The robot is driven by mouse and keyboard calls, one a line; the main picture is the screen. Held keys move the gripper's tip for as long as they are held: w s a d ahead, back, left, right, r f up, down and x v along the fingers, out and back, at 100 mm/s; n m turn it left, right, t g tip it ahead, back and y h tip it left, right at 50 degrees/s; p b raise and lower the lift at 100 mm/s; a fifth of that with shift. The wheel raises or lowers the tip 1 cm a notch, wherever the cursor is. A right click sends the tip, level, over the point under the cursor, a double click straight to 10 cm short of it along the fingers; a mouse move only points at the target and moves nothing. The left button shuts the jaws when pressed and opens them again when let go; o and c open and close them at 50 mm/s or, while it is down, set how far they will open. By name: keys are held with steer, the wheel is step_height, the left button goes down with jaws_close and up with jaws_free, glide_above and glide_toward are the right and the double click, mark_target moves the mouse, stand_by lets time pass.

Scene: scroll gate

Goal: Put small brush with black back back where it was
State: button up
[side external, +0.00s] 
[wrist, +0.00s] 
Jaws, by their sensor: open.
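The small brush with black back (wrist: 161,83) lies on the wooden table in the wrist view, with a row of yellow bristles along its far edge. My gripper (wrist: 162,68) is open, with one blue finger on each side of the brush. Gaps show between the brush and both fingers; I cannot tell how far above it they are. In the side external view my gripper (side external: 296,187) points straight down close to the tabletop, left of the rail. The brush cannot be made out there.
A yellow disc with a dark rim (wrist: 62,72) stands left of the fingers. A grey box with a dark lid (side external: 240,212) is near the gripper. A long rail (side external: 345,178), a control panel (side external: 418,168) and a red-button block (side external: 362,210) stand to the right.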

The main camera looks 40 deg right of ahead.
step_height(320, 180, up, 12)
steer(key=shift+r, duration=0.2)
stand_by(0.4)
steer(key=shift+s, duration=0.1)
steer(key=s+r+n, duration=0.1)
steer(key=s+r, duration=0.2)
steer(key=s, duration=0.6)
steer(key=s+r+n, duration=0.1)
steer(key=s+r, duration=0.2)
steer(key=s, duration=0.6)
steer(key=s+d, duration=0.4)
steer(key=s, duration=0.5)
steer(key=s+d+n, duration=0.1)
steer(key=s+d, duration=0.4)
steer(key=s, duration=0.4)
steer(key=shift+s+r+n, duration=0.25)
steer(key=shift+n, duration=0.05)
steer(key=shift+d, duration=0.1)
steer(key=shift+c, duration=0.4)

------------------------------------------------------------------------

## The problem
Reproduce only the lines running from the one with "State: button up" through the final line of the listing above, both ends included.

## Correct response
State: button up
[side external, +0.00s] 
[wrist, +0.00s] 
Jaws, by their sensor: open.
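The small brush with black back (wrist: 161,83) lies on the wooden table in the wrist view, with a row of yellow bristles along its far edge. My gripper (wrist: 162,68) is open, with one blue finger on each side of the brush. Gaps show between the brush and both fingers; I cannot tell how far above it they are. In the side external view my gripper (side external: 296,187) points straight down close to the tabletop, left of the rail. The brush cannot be made out there.
A yellow disc with a dark rim (wrist: 62,72) stands left of the fingers. A grey box with a dark lid (side external: 240,212) is near the gripper. A long rail (side external: 345,178), a control panel (side external: 418,168) and a red-button block (side external: 362,210) stand to the right.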

The main camera looks 40 deg right of ahead.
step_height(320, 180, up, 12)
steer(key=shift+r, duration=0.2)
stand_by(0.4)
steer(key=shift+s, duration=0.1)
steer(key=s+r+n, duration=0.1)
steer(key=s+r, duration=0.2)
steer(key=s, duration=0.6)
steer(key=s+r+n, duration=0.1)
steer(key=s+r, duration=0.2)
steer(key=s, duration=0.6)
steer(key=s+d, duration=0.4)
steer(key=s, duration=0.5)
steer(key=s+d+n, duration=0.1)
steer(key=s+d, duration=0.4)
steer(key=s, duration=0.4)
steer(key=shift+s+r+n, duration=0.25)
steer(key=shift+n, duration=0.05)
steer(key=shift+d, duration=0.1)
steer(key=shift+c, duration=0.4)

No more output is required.